For this assignment you will become familiar with kernel machines and ensembles.

  1. Using WEKA's explorer environment, load the loan.arff dataset from HW2/HW3 in the Preprocess tab. Choose the functions.SMO classifier (this is WEKA's SVM classifier) in the Classify tab and change the -E option on the PolyKernel to 2.0 (i.e., we will use (x.y)^2 as our kernel). Choose "Use training set" as the Test option, and click Start to run.
    1. Include the WEKA output in your report.
    2. The classifier consists of a set of arithmetic terms. Explain what each number/symbol in the first line of the classifier represents.
    3. Consider the test instance <Income=Medium, Debt=Medium, Education=MS>. Using the classifier learned above, compute the numeric result of the classifer and the predicted class for this instance. Show your work.
  2. Using WEKA's experimenter environment, perform the following experiment.
    1. Choose a "New" experiment.
    2. Choose the default Experiment Type: 10-fold cross-validation and classification.
    3. Choose default Iteration Control: 10 repetitions and data sets first.
    4. Select the following datasets that come with WEKA: diabetes, labor, iris, and vote.
    5. Select the following classifiers with default parameter settings, except as noted:
      • bayes.NaiveBayes
      • trees.J48
      • lazy.IBk -K 3
      • functions.SMO
      • functions.SMO (PolyKernel with -E 2.0)
      • meta.AdaBoostM1 (with J48 as the base classifier)
    6. Run the experiment.
    7. Analyze the results using the following configuration, and perform the test.
      • Testing with: Paired T-Tester (corrected)
      • Comparison field: Percent_correct
      • Significance: 0.05
      • Test base: bayes.NaiveBayes
      • Show std. deviations: (checked)
  3. Construct a table of classifiers vs. datasets, and in each entry, enter the accuracy and standard deviation of that classifier on that dataset from the above experiment.
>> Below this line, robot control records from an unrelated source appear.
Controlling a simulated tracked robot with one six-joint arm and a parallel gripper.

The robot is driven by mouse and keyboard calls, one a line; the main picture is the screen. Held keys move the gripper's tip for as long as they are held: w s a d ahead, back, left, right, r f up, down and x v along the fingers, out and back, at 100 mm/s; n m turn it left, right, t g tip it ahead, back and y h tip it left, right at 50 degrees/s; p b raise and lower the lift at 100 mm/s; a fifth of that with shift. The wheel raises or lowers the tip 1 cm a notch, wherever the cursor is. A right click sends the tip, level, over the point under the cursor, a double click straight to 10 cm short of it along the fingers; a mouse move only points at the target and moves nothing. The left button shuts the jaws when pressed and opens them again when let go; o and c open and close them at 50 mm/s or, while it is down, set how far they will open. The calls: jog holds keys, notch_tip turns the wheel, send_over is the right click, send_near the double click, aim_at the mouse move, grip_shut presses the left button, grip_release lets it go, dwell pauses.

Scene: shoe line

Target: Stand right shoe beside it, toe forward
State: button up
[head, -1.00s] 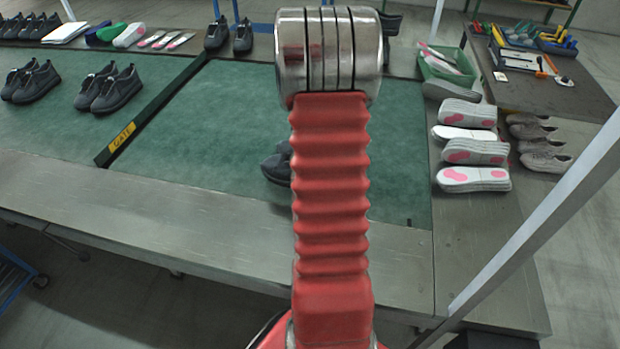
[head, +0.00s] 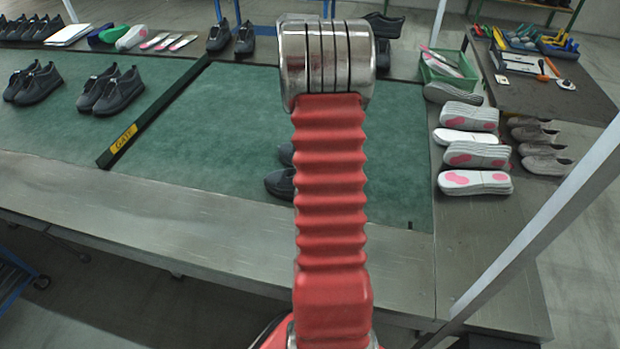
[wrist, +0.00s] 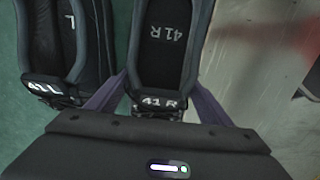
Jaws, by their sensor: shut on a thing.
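In the head view a dark shoe (head: 279,184) and part of another (head: 286,153) show on the green mat (head: 235,140), mostly hidden by my red arm. My gripper is hidden there. I cannot tell whether the held shoe touches the mat.
A dark bar labelled GATE (head: 125,138) crosses the mat at left, with shoe pairs (head: 110,90) beyond it. Stacked insoles (head: 475,182) and a green bin (head: 448,68) stand right. A metal ledge (head: 200,225) runs along the front. Mat between bar and arm is clear.

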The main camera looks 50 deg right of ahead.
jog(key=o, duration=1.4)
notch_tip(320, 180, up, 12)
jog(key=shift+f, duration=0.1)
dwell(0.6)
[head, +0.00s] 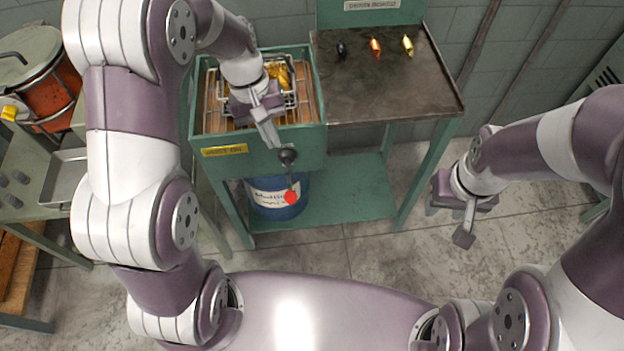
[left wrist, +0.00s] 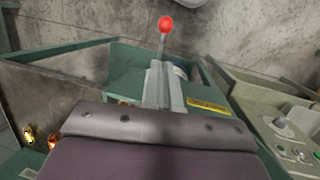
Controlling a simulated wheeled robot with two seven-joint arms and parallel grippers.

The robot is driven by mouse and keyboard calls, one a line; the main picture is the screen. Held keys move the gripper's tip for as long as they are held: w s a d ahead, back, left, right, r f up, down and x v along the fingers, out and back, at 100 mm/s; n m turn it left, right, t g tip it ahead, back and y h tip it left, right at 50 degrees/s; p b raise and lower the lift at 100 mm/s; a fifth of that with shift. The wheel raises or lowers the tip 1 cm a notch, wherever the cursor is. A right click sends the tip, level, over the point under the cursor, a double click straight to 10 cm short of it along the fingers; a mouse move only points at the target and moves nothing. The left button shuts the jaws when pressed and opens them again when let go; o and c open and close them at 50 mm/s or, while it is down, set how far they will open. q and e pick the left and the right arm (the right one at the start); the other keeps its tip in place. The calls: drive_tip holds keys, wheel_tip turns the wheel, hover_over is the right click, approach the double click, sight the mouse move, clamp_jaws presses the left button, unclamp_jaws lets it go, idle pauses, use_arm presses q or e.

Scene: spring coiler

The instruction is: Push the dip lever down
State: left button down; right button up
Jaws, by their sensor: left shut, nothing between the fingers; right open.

Also, add an asterisk to the end of the entry for any dataset/classifier pair for which the classifier outperforms NaiveBayes at the 0.05 level.
  4. Compare the performance of the different classifiers on the different datasets. Specifically, which classifier performs better on which datasets and why. The "why" part should consider the characteristics of the data, the hypothesis space, and the learning algorithm.
  5. Email to me ( a nicely-formatted document containing your answers to the above questions.